BROKEN BACK RECOVERY

Meghan Tierney moved through the ranks, eventually earning World Cup starts and even an invite to X Games in Aspen.

And then her unfavorable circumstances began.

“I hate my cell phone because usually when it rings it’s one of my kids, and it’s usually never good,” Chris Tierney Sr. said. “I’m driving to my office in Avon, I see the phone light up, it’s Meghan, and she’s crying and in a lot of pain.”

While at a training camp in Austria in November 2016 Meghan Tierney crashed and broke her back on the L3 vertebrae. She was helivaced out of the venue and transported back to the U.S.

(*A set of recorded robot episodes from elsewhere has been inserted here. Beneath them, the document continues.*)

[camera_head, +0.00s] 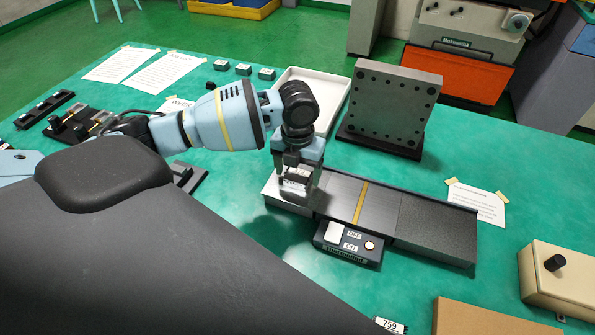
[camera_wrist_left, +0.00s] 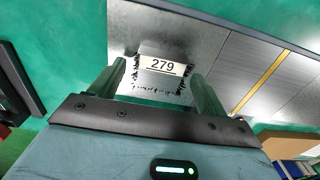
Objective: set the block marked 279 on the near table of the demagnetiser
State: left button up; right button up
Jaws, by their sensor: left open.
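The demagnetiser (camera_head: 432,228) is a long low grey bed on the green table, with a yellow stripe across it and an OFF/ON switch box in front. The block marked 279 (camera_wrist_left: 162,66) shows its white label between my left gripper's fingers in the left wrist view. It appears to stand on the plain metal left end of the bed. My left gripper (camera_head: 296,197) is open, pointing down over that end, with a finger on either side of the block; the wrist view shows gaps beside the label (camera_wrist_left: 158,92). The block's underside is hidden. My right gripper is not in view.
An upright drilled plate (camera_head: 388,108) and a white tray (camera_head: 318,88) stand behind the bed. A label reading 759 (camera_head: 390,325) and a cardboard-coloured box (camera_head: 490,318) are at the front edge. A beige box with a black knob (camera_head: 560,278) is at right.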

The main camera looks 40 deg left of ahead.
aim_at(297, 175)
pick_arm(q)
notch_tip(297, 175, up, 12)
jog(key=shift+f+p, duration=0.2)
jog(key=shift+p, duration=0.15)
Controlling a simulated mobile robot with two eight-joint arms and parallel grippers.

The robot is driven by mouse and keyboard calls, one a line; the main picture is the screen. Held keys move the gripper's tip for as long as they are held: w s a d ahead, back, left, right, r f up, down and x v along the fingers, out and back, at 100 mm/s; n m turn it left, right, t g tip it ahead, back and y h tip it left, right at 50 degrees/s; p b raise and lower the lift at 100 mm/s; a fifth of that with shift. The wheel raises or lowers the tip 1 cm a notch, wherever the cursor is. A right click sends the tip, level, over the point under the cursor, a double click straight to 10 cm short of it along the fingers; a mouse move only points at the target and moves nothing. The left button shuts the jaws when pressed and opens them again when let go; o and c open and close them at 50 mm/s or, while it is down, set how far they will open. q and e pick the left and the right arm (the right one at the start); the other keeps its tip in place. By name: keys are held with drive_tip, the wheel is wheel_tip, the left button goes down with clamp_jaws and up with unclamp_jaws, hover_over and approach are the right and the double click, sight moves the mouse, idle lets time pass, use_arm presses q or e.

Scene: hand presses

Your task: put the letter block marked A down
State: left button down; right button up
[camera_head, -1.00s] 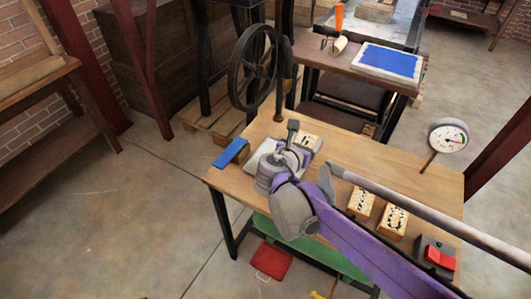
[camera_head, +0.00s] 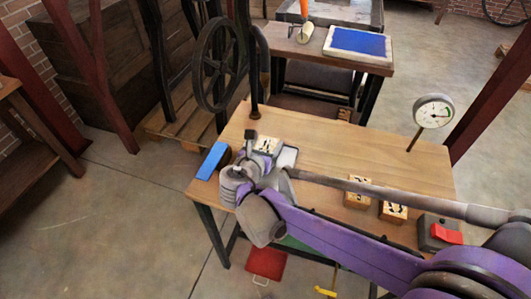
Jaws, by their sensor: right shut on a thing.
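A light wooden letter block (camera_head: 267,145) with dark marks is at my right gripper (camera_head: 259,152), over the left part of the workbench. I take it for the block marked A, but its letter is too small to read. My right gripper is shut on it, and the wrist hides part of it. A pale plate (camera_head: 288,156) shows just right of the block, partly hidden by my gripper. I cannot tell whether the block touches the plate. My left gripper is not in view.
Two more letter blocks (camera_head: 358,195) (camera_head: 393,212) sit on the workbench (camera_head: 325,150), near my right arm. A blue block (camera_head: 212,160) lies left of the gripper. A dial gauge (camera_head: 433,111) and a red-topped box (camera_head: 445,234) are at right. The bench's back middle is clear.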

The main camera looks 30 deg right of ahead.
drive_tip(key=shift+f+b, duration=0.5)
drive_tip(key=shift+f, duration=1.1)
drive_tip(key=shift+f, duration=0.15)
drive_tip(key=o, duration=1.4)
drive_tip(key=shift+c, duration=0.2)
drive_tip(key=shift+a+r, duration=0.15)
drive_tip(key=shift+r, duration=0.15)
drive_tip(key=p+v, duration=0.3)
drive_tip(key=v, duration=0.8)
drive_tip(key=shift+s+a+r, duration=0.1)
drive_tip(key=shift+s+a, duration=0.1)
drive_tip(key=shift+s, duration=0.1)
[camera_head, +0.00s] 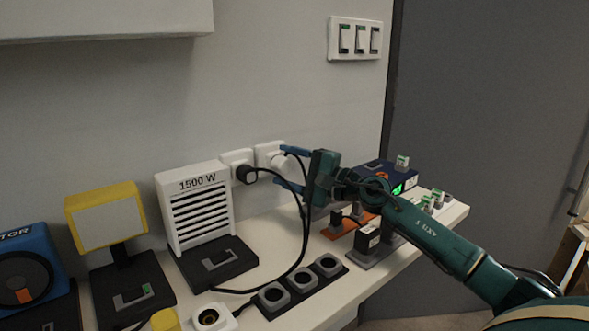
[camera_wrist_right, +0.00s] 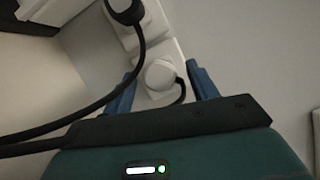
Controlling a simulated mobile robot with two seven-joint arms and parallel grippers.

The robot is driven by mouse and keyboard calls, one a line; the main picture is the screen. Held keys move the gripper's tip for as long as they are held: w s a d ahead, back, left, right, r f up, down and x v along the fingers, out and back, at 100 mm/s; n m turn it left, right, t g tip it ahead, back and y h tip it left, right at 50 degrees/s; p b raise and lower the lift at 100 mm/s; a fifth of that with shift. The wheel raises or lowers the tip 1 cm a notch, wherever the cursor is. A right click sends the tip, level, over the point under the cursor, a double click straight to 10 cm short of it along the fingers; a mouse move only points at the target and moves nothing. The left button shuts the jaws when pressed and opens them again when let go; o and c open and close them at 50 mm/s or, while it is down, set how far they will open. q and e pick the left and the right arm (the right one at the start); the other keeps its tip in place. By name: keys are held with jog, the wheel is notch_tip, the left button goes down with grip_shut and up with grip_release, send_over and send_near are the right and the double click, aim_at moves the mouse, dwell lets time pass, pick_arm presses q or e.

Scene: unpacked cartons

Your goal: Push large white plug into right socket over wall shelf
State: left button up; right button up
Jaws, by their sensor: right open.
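The large white plug (camera_head: 279,159) is at the right wall socket (camera_head: 264,150) above the shelf (camera_head: 345,293). In the right wrist view the plug (camera_wrist_right: 160,74) has a round white body with a dark cable at its lower right. It sits against the socket plate (camera_wrist_right: 172,48); whether it is fully seated I cannot tell. My right gripper (camera_head: 281,166) is open, its blue fingers pointing at the wall on either side of the plug. In the wrist view a gap shows between each finger and the plug. My left gripper is not in view.
A black plug (camera_head: 246,174) is in the left socket, its cable looping past my right gripper. A white 1500 W heater (camera_head: 195,205) stands left of the sockets. A black power strip (camera_head: 300,287) lies in front. A dark blue box (camera_head: 385,176) stands right.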

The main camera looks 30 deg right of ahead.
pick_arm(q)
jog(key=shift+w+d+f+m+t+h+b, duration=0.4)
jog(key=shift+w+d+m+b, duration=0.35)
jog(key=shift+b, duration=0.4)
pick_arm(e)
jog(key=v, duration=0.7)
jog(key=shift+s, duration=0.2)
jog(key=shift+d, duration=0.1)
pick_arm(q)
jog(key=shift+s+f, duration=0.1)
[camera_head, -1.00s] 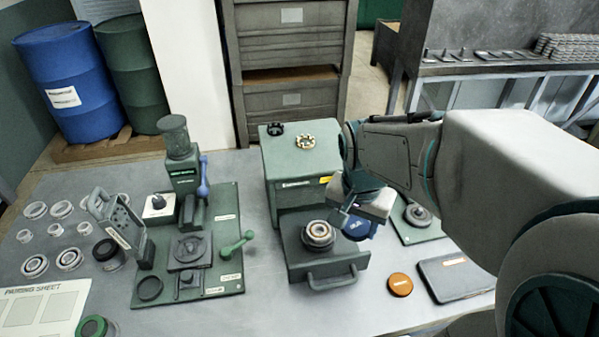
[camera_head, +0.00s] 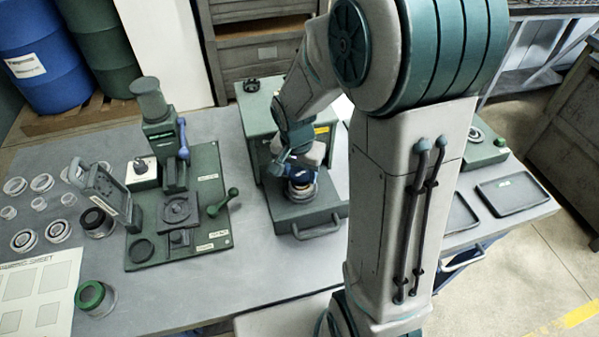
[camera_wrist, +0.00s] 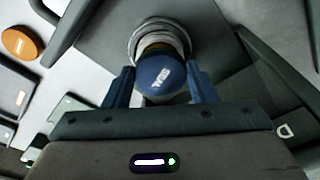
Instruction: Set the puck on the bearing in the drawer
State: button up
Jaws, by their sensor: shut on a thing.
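My gripper (camera_head: 300,168) is over the open drawer (camera_head: 328,207) of the green machine. The bearing (camera_head: 302,193) sits in the drawer, directly below the gripper. Its pale ring (camera_wrist: 138,32) shows past the puck's far edge in the wrist view, and the puck overlaps most of it. I cannot tell whether the puck touches the bearing. In the head view the puck is mostly hidden by my gripper.
A green fixture plate (camera_head: 215,235) with a press and levers stands left of the drawer. Several rings and jars lie at the far left. Dark trays (camera_head: 513,193) lie at right. An orange puck (camera_wrist: 20,43) shows in the wrist view. My arm hides part of the table.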

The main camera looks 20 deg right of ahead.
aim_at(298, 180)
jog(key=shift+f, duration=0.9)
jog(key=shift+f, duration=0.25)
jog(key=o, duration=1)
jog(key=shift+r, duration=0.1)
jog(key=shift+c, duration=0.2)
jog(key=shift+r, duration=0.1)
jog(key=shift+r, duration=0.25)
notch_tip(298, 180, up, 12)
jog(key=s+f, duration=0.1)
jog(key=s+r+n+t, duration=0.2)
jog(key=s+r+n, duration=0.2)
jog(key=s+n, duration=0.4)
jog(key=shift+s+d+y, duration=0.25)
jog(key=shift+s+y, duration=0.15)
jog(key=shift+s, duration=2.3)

She was out all of December and January, but by the end of February she was back in the starting gate.

“Going into that season she was doing really well, she was strong, and then literally, the very first run of the season at training camp, she wrecked off of a jump and broke her back,” Chris Tierney Sr. said. “So as soon as she started feeling better, she started pushing herself … it was too soon.”

Meghan Tierney started the 2017-18 season with a string of 25th- to 31st-place finishes in the first four World Cup races. Her Olympic prospects were not looking good. A 19th-place finish at the second-to-last qualifier of the season, however, gave her some confidence, but as the fourth-finishing American in that race, she needed to bump her way up further.

Meghan Tierney went into the final Olympic qualifier ranked 26th. She ended up finishing seventh, the top-finishing American, earning herself a spot on the Olympic team.

“Having that slow start made her hungry, it made her work hard,” Chris Tierney Sr. said. “The timing ended up being perfect.”